The Implications of IR35 for Mortgage Brokers

It’s going to hurt a lot of people and very probably a host of businesses with unexpected tax bills. I remember as a young lad, trying to get into clubs and late-night bars. There was always a burly bouncer on the door who could refuse you entry and dampen your entire night with one decision. HMRC are going to be doing this very soon to your clients.

On LinkedIn, I’m amazed at how many people declare they’re going self-employed and then announce that their previous employer wanst them back as freelance.

These people need to be aware. IR35 is a club. A good club to belong to if you’re self-employed, in other words working for yourself and not running a true company. You might be sole trader or an owner/director. Someone who has set up a limited company purely as a tax wrapper.

If you’re in the IR35 club, then you’re regarded as true self-employed and entitled to the tax and fiscal advantages of being so.

If the bouncers kick you out of the club, you’re not coming back in and will be treated as an employee of the firm you’re freelancing for. Even though the firm doesn’t want this tag as they’ll become liable for National Insurance and other costs. In addition, as an employee, you’ll end up paying more tax. The HMRC reckon that between 2020 and 2024 they’re going to rake in an extra £3.1 billion.

Now before you ask, IR35 club has been around for a long time and HMRC were getting nowhere with it so in 2017 they clobbered the public sector and their use of freelance people. Employers in this sector took the decision to gauge whether you were employed or self-employed, decided whether you were in the IR35 club. It was their responsibility, an enormous admin burden, and as a result, a lot of freelancers were turned away.

In 2020, HMRC are turning to the private sector, who will now have responsibility to determine the tax status of every third party they bring into the business.

During your CeMAP learning, you would have discovered how a self-employed person differs from an employed dude for tax purposes. Employed versus self-employed is the question.

A few years back I undertook a three-month contract with a major building society where I was committed to work for three days a week; it was great fun, a fabulous place to work and I met some great people. However, for all intents and purposes, I was employed. I had a company laptop, hours of work to adhere to, I even had a line manager an she even conducted one to ones with me. The micro-management niggled me; I left pretty quickly.

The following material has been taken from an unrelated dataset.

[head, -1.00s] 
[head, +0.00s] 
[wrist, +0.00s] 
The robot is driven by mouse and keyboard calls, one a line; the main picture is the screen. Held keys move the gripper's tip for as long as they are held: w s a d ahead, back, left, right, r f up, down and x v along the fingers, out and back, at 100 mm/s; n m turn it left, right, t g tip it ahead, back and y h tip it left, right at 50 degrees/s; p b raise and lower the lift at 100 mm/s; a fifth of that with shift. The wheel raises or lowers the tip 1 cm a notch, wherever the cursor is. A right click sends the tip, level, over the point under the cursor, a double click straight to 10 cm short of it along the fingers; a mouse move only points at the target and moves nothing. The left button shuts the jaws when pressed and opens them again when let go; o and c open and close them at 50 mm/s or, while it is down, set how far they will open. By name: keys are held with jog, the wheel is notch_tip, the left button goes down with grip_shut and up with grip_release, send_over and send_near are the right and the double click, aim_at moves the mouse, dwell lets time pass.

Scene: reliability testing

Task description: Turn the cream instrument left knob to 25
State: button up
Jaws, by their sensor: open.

The point is, I didn’t qualify the rules of being self-employed – there are three – how much control you have over the work, whether you can send in a replacement and whether you can refuse work.

What are the implications for mortgage advisers:

  • Lenders are open to lend to owner/directors and will base affordability on dividends and salary, and many are flexible with net profits too. Often these numbers can look rather healthy. Segway this to an equivalent salary if they were employed and this won’t be so vigorous. This will affect the maximum loan. Beware.
  • Your own taxation basis. Are you employed or self-employed? Self-employed but all your work emanates from one company? Beware you may not be let into the IR35 club, and this will negatively affect your taxes. Seek guidance. Likewise, network members may get caught here too. No one really knows for sure.
  • Client queries. You may get asked about it from clients. You’re not an accountant, but you should have a modicum of knowledge to have a half-decent conversation before you refer them on.
  • Existing self-employed clients. Dig out the files and see if any of your self-employed or owner/director clients could benefit from a remortgage now rather than 2020 when the new rules may inhibit their income.
  • You could organise a presentation on the topic and be invited to a gathering of self-employed brethren. Use the opportunity to drum up some business.

The phrase “if you’re not on the list, you ain’t comin’ in” would be used by nightclub bouncers of old, very soon HMRC will be asking the same question.